### STORED DATA ###
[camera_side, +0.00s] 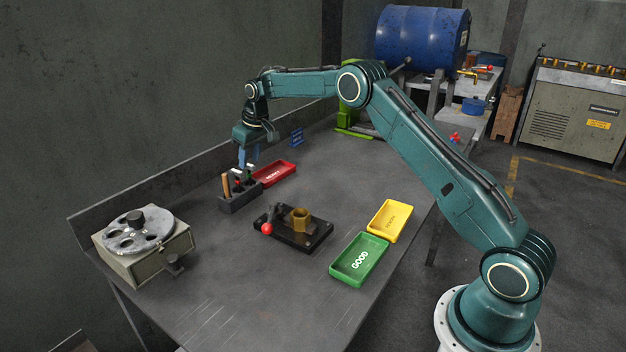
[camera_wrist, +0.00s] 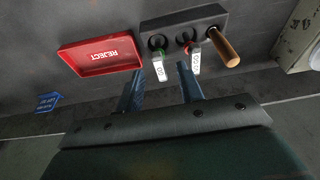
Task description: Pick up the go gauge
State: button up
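The go gauge (camera_wrist: 160,70) has a green band and a white tag that appears to read GO. It stands in a dark rack (camera_side: 240,202), also visible in the wrist view (camera_wrist: 212,16). Beside it are a red-banded gauge with a white tag (camera_wrist: 194,64) and a wooden-handled tool (camera_wrist: 225,48), also in the side view (camera_side: 226,185). My gripper (camera_side: 248,162) is above the rack, pointing down. In the wrist view my gripper (camera_wrist: 160,76) is open, its two blue fingers apart on either side of the go gauge's tag. No grip on it shows.
A red REJECT tray (camera_side: 275,174) lies close behind the rack. A fixture with a brass hexagonal part (camera_side: 301,219), a green GOOD tray (camera_side: 359,260), a yellow tray (camera_side: 390,220) and a rotary disc unit (camera_side: 140,235) are on the bench.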

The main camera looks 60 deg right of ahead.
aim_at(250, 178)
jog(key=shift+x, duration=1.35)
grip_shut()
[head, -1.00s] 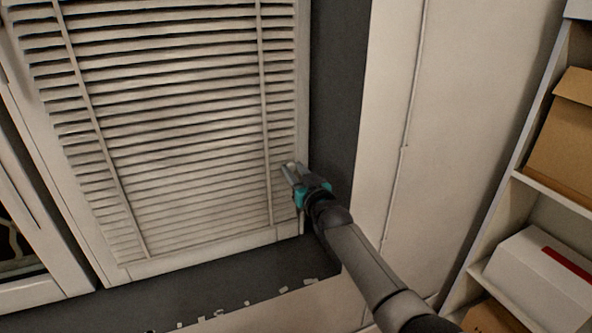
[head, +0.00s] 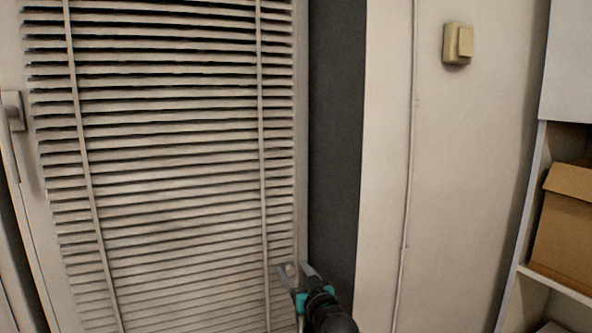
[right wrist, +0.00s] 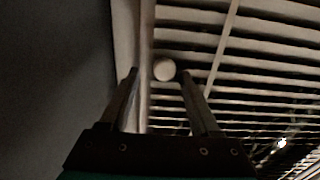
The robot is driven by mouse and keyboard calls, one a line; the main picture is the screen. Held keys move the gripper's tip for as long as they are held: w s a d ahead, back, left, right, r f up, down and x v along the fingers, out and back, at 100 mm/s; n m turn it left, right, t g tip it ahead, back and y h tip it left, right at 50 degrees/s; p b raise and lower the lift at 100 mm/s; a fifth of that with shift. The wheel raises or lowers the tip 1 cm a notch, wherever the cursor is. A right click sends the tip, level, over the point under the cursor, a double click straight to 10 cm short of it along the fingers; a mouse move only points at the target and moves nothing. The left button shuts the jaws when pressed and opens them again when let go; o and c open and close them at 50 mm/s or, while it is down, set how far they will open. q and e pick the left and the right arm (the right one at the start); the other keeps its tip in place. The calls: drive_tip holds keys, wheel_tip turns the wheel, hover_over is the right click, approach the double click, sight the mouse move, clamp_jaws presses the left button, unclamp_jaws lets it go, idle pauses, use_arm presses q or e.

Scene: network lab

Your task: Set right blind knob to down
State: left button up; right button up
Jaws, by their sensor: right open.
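The blind knob (head: 291,270) is a small pale round knob at the lower right edge of the slatted blind (head: 170,180). It also shows in the right wrist view (right wrist: 165,69), in front of the slats. My right gripper (head: 295,267) is open and at the knob. In the right wrist view its two fingertips (right wrist: 160,75) point at the knob, which appears in the gap at or just past the tips. I cannot tell whether either finger touches it. My left gripper is not in view.
A dark wall strip (head: 335,150) stands right of the blind. A light switch (head: 458,44) is on the pale wall. A shelf with a cardboard box (head: 566,225) is at the far right. A window handle (head: 13,110) is at the left edge.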

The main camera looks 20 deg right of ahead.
###
> **WHAT YOU HAVE TO DO**
Transcribe the records above exactly as they appear, leaving out any pictures.

> **WORKED ANSWER**
[camera_side, +0.00s] 
[camera_wrist, +0.00s] 
Task description: Pick up the go gauge
State: button up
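The go gauge (camera_wrist: 160,70) has a green band and a white tag that appears to read GO. It stands in a dark rack (camera_side: 240,202), also visible in the wrist view (camera_wrist: 212,16). Beside it are a red-banded gauge with a white tag (camera_wrist: 194,64) and a wooden-handled tool (camera_wrist: 225,48), also in the side view (camera_side: 226,185). My gripper (camera_side: 248,162) is above the rack, pointing down. In the wrist view my gripper (camera_wrist: 160,76) is open, its two blue fingers apart on either side of the go gauge's tag. No grip on it shows.
A red REJECT tray (camera_side: 275,174) lies close behind the rack. A fixture with a brass hexagonal part (camera_side: 301,219), a green GOOD tray (camera_side: 359,260), a yellow tray (camera_side: 390,220) and a rotary disc unit (camera_side: 140,235) are on the bench.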

The main camera looks 60 deg right of ahead.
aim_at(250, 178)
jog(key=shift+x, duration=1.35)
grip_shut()
[head, -1.00s] 
[head, +0.00s] 
[right wrist, +0.00s] 
The robot is driven by mouse and keyboard calls, one a line; the main picture is the screen. Held keys move the gripper's tip for as long as they are held: w s a d ahead, back, left, right, r f up, down and x v along the fingers, out and back, at 100 mm/s; n m turn it left, right, t g tip it ahead, back and y h tip it left, right at 50 degrees/s; p b raise and lower the lift at 100 mm/s; a fifth of that with shift. The wheel raises or lowers the tip 1 cm a notch, wherever the cursor is. A right click sends the tip, level, over the point under the cursor, a double click straight to 10 cm short of it along the fingers; a mouse move only points at the target and moves nothing. The left button shuts the jaws when pressed and opens them again when let go; o and c open and close them at 50 mm/s or, while it is down, set how far they will open. q and e pick the left and the right arm (the right one at the start); the other keeps its tip in place. The calls: drive_tip holds keys, wheel_tip turns the wheel, hover_over is the right click, approach the double click, sight the mouse move, clamp_jaws presses the left button, unclamp_jaws lets it go, idle pauses, use_arm presses q or e.

Scene: network lab

Your task: Set right blind knob to down
State: left button up; right button up
Jaws, by their sensor: right open.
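The blind knob (head: 291,270) is a small pale round knob at the lower right edge of the slatted blind (head: 170,180). It also shows in the right wrist view (right wrist: 165,69), in front of the slats. My right gripper (head: 295,267) is open and at the knob. In the right wrist view its two fingertips (right wrist: 160,75) point at the knob, which appears in the gap at or just past the tips. I cannot tell whether either finger touches it. My left gripper is not in view.
A dark wall strip (head: 335,150) stands right of the blind. A light switch (head: 458,44) is on the pale wall. A shelf with a cardboard box (head: 566,225) is at the far right. A window handle (head: 13,110) is at the left edge.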

The main camera looks 20 deg right of ahead.

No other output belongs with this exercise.